After two late fourth down conversions against Georgia Tech last week, he was going for the fake punt against his next opponent.

“I said, ‘Hey, run the fake.’ There wasn’t much to talk about,” Narduzzi said. “I did a good job acting, looking like ‘Son of a gun, how could we not get a first down?’ Then, there we go.”

The snap went to punter Ryan Winslow, who rolled right and then dropped in a pass to Matt Galambos for a 12-yard gain. That completion represented a seminal play in an 89-yard, 9:20 drive that ended with a field goal as time expired to give No. 23 Pitt a 23-20 victory over Syracuse.

If Winslow hadn’t made that play, though, Syracuse would have had good field position against a deflated Pitt team on its heels. The Orange could have knocked Pitt out of the rankings after one week.

“Our kids executed it to perfection,” Narduzzi said. “We had three options — Ryan can run the ball, hit George Aston or hit Galambos on the flat route. He did a heck of a job executing.”

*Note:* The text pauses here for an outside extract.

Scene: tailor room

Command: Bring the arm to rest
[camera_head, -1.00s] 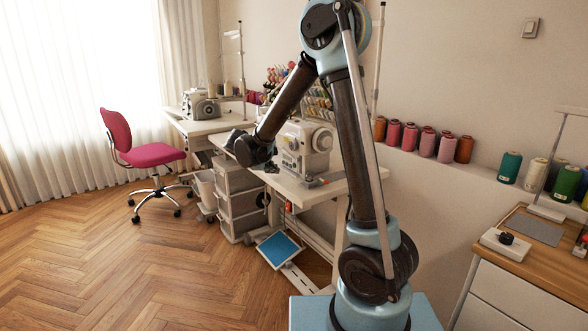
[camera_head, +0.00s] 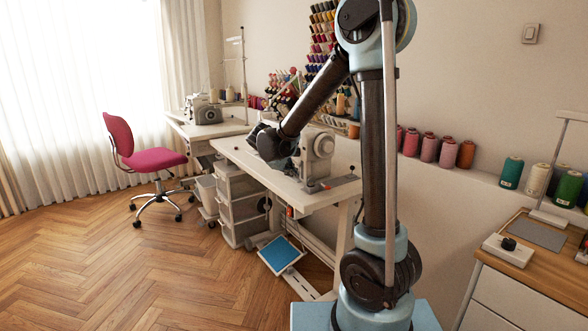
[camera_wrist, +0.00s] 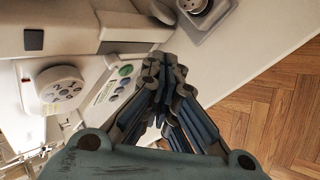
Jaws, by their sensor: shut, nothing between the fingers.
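My arm stands in the middle of the head view, its upper link nearly upright and its forearm slanting down to the left. Its wrist end is in front of the white sewing machine (camera_head: 318,148) on the white table (camera_head: 235,150). My gripper (camera_wrist: 165,68) shows in the wrist view, with its fingers together and nothing between them. In the head view the gripper is small and partly hidden by the wrist. In the wrist view the sewing machine's dial (camera_wrist: 60,88) and button panel (camera_wrist: 113,88) lie left of the fingers. I cannot tell the exact gap to them.
A pink chair (camera_head: 148,158) stands at the left on open wooden floor (camera_head: 120,255). Drawers (camera_head: 240,205) and a blue pedal (camera_head: 281,253) are below the table. Thread spools (camera_head: 447,152) line the wall ledge. A wooden-topped cabinet (camera_head: 545,262) is at the right.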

With so many moving parts, any number of things could have gone wrong. Winslow could have mishandled the snap or missed the throw, or Galambos could have been out of position.

“I had confidence in that play and did it in practice, so I knew I was going to execute it, honestly,” Winslow said.

The play, though, also represented the qualities that have led to Pitt’s 6-1 record. There was no specter of doubt about going for the conversion — just sheer confidence and resilience. That mentality starts with Narduzzi and the rest of the coaching staff, who have taught players how to embrace challenges instead of folding like past Pitt teams.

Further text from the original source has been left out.